Work to do: Repeat the listing in full, exactly as it stands.

** START OF Data lines **

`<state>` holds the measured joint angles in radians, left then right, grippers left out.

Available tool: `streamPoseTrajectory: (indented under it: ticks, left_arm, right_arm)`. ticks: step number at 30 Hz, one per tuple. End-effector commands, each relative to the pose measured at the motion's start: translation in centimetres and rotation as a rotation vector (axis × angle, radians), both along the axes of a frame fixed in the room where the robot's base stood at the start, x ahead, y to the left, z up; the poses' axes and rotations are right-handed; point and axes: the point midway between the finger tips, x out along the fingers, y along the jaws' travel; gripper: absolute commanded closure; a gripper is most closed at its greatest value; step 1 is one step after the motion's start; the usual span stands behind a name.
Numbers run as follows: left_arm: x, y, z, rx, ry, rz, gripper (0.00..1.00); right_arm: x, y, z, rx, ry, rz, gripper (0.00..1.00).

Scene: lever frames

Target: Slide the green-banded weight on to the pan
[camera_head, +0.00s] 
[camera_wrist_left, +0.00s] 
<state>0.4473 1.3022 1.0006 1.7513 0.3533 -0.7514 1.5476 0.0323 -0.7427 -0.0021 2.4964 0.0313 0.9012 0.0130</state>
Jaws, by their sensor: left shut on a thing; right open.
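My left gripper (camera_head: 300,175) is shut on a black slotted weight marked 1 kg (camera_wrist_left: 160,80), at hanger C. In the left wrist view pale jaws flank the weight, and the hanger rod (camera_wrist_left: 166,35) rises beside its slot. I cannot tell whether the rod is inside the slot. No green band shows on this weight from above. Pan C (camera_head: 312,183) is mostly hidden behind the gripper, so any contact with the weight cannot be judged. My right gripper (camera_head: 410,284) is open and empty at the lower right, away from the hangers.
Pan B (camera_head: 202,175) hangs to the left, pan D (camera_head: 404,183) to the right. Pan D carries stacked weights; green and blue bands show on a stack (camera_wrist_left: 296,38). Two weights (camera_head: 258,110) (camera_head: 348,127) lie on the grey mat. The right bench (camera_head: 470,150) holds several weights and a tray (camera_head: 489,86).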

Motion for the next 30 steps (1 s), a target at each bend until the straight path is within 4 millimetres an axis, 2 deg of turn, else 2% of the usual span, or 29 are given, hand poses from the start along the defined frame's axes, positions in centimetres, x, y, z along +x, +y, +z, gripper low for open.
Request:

** END OF Data lines **

Exercise result:
`<state>` holds the measured joint angles in radians, left then right, grippers left out.

Available tool: `streamPoseTrajectory: (indented under it: ticks, left_arm, right_arm)`. ticks: step number at 30 Hz, one per tuple. End-effector commands, each relative to the pose measured at the motion's start: translation in centimetres and rotation as a rotation vector (axis × angle, radians), both along the axes of a frame fixed in the room where the robot's base stood at the start, x ahead, y to the left, z up; the poses' axes and rotations are right-handed; point and axes: the point midway between the finger tips, x out along the fingers, y along the jaws' travel; gripper: absolute commanded closure; a gripper is most closed at its greatest value; step 1 is one step after the motion's start; the usual span stands behind a name.
Numbers run as follows: left_arm: x, y, z, rx, ry, rz, gripper (0.00..1.00); right_arm: x, y, z, rx, ry, rz, gripper (0.00..1.00).

Scene: lever frames

Target: Slide the green-banded weight on to the pan
[camera_head, +0.00s] 
[camera_wrist_left, +0.00s] 
<state>0.4473 1.3022 1.0006 1.7513 0.3533 -0.7514 1.5476 0.0323 -0.7427 -0.0021 2.4964 0.0313 0.9012 0.0130</state>
Jaws, by their sensor: left shut on a thing; right open.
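My left gripper (camera_head: 300,175) is shut on a black slotted weight marked 1 kg (camera_wrist_left: 160,80), at hanger C. In the left wrist view pale jaws flank the weight, and the hanger rod (camera_wrist_left: 166,35) rises beside its slot. I cannot tell whether the rod is inside the slot. No green band shows on this weight from above. Pan C (camera_head: 312,183) is mostly hidden behind the gripper, so any contact with the weight cannot be judged. My right gripper (camera_head: 410,284) is open and empty at the lower right, away from the hangers.
Pan B (camera_head: 202,175) hangs to the left, pan D (camera_head: 404,183) to the right. Pan D carries stacked weights; green and blue bands show on a stack (camera_wrist_left: 296,38). Two weights (camera_head: 258,110) (camera_head: 348,127) lie on the grey mat. The right bench (camera_head: 470,150) holds several weights and a tray (camera_head: 489,86).

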Motion for the next 30 steps (1 s), a target at each bend until the straight path is within 4 millimetres an axis, 2 deg of turn, else 2% of the usual span, or 29 are given, hand poses from the start along the defined frame's axes, positions in centimetres, x, y, z along +x, +y, +z, gripper low for open.
Request:

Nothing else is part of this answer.